**What the exercise asks:** Repeat the material exactly, every line of it.

**Available data:**
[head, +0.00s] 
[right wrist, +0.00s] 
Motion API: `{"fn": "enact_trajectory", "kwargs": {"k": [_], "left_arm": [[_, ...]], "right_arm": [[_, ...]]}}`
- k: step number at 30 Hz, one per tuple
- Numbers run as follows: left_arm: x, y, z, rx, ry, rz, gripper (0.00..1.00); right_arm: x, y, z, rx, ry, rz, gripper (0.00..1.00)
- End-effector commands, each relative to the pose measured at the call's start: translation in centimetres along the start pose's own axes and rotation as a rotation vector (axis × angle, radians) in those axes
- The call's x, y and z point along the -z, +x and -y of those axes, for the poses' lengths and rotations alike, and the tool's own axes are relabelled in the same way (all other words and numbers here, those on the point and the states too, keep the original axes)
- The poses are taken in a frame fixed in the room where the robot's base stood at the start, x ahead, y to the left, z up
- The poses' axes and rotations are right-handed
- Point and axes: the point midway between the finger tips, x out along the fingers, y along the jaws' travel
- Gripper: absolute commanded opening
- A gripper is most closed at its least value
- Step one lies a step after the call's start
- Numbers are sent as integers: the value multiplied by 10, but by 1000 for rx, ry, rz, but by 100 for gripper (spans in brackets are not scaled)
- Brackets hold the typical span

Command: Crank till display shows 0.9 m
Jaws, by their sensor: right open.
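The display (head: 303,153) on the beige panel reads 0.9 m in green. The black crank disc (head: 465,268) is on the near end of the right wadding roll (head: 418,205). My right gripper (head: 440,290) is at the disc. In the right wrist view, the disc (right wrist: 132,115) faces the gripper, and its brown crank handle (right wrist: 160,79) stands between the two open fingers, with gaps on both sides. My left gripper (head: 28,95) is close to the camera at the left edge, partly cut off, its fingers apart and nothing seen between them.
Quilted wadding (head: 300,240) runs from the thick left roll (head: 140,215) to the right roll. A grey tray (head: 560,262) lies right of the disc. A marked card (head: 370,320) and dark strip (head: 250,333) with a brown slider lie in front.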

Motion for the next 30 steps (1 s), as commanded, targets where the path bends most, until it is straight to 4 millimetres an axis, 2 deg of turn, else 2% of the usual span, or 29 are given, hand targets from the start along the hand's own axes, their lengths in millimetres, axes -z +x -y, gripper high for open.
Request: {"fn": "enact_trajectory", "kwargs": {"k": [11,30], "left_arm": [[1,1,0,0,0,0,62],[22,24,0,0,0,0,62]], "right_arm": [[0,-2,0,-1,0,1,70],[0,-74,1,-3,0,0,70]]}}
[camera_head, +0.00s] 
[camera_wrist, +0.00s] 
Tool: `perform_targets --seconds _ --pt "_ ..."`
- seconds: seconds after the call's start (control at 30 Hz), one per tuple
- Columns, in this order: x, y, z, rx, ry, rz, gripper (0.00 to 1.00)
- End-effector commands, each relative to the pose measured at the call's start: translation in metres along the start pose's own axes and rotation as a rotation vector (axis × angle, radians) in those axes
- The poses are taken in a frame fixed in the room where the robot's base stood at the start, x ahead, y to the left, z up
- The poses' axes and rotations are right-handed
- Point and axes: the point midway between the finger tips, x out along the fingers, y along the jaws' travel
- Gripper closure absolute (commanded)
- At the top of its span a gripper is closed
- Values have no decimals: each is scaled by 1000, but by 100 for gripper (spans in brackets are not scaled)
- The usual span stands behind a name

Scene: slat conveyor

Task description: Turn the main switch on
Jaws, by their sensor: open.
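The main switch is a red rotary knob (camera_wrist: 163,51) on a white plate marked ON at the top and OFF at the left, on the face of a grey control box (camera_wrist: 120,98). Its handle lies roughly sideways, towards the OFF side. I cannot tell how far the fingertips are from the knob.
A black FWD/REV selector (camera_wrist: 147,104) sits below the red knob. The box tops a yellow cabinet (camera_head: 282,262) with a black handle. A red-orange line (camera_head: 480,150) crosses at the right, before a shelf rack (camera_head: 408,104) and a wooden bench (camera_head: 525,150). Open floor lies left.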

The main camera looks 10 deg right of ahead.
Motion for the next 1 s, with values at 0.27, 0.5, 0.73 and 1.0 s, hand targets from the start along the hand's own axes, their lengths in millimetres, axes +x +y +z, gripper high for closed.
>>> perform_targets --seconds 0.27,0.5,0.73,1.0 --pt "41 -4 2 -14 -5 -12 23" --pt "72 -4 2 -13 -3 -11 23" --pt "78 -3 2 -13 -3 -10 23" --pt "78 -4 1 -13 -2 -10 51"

**Result for this exercise:**
[head, +0.00s] 
[right wrist, +0.00s] 
Motion API: `{"fn": "enact_trajectory", "kwargs": {"k": [_], "left_arm": [[_, ...]], "right_arm": [[_, ...]]}}`
- k: step number at 30 Hz, one per tuple
- Numbers run as follows: left_arm: x, y, z, rx, ry, rz, gripper (0.00..1.00); right_arm: x, y, z, rx, ry, rz, gripper (0.00..1.00)
- End-effector commands, each relative to the pose measured at the call's start: translation in centimetres along the start pose's own axes and rotation as a rotation vector (axis × angle, radians) in those axes
- The call's x, y and z point along the -z, +x and -y of those axes, for the poses' lengths and rotations alike, and the tool's own axes are relabelled in the same way (all other words and numbers here, those on the point and the states too, keep the original axes)
- The poses are taken in a frame fixed in the room where the robot's base stood at the start, x ahead, y to the left, z up
- The poses' axes and rotations are right-handed
- Point and axes: the point midway between the finger tips, x out along the fingers, y along the jaws' travel
- Gripper: absolute commanded opening
- A gripper is most closed at its least value
- Step one lies a step after the call's start
- Numbers are sent as integers: the value multiplied by 10, but by 1000 for rx, ry, rz, but by 100 for gripper (spans in brackets are not scaled)
- Brackets hold the typical span

Command: Crank till display shows 0.9 m
Jaws, by their sensor: right open.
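The display (head: 303,153) on the beige panel reads 0.9 m in green. The black crank disc (head: 465,268) is on the near end of the right wadding roll (head: 418,205). My right gripper (head: 440,290) is at the disc. In the right wrist view, the disc (right wrist: 132,115) faces the gripper, and its brown crank handle (right wrist: 160,79) stands between the two open fingers, with gaps on both sides. My left gripper (head: 28,95) is close to the camera at the left edge, partly cut off, its fingers apart and nothing seen between them.
Quilted wadding (head: 300,240) runs from the thick left roll (head: 140,215) to the right roll. A grey tray (head: 560,262) lies right of the disc. A marked card (head: 370,320) and dark strip (head: 250,333) with a brown slider lie in front.

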Motion for the next 30 steps (1 s), as commanded, targets where the path bends most, until it is straight to 4 millimetres an axis, 2 deg of turn, else 2% of the usual span, or 29 are given, hand targets from the start along the hand's own axes, their lengths in millimetres, axes -z +x -y, gripper high for open.
Request: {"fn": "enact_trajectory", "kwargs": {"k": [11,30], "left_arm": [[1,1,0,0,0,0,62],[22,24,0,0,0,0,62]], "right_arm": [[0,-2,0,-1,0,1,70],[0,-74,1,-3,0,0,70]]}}
[camera_head, +0.00s] 
[camera_wrist, +0.00s] 
Tool: `perform_targets --seconds _ --pt "_ ..."`
- seconds: seconds after the call's start (control at 30 Hz), one per tuple
- Columns, in this order: x, y, z, rx, ry, rz, gripper (0.00 to 1.00)
- End-effector commands, each relative to the pose measured at the call's start: translation in metres along the start pose's own axes and rotation as a rotation vector (axis × angle, radians) in those axes
- The poses are taken in a frame fixed in the room where the robot's base stood at the start, x ahead, y to the left, z up
- The poses' axes and rotations are right-handed
- Point and axes: the point midway between the finger tips, x out along the fingers, y along the jaws' travel
- Gripper closure absolute (commanded)
- At the top of its span a gripper is closed
- Values have no decimals: each is scaled by 1000, but by 100 for gripper (spans in brackets are not scaled)
- The usual span stands behind a name

Scene: slat conveyor

Task description: Turn the main switch on
Jaws, by their sensor: open.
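The main switch is a red rotary knob (camera_wrist: 163,51) on a white plate marked ON at the top and OFF at the left, on the face of a grey control box (camera_wrist: 120,98). Its handle lies roughly sideways, towards the OFF side. I cannot tell how far the fingertips are from the knob.
A black FWD/REV selector (camera_wrist: 147,104) sits below the red knob. The box tops a yellow cabinet (camera_head: 282,262) with a black handle. A red-orange line (camera_head: 480,150) crosses at the right, before a shelf rack (camera_head: 408,104) and a wooden bench (camera_head: 525,150). Open floor lies left.

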The main camera looks 10 deg right of ahead.
Motion for the next 1 s, with values at 0.27, 0.5, 0.73 and 1.0 s, hand targets from the start along the hand's own axes, their lengths in millimetres, axes +x +y +z, gripper high for closed.
>>> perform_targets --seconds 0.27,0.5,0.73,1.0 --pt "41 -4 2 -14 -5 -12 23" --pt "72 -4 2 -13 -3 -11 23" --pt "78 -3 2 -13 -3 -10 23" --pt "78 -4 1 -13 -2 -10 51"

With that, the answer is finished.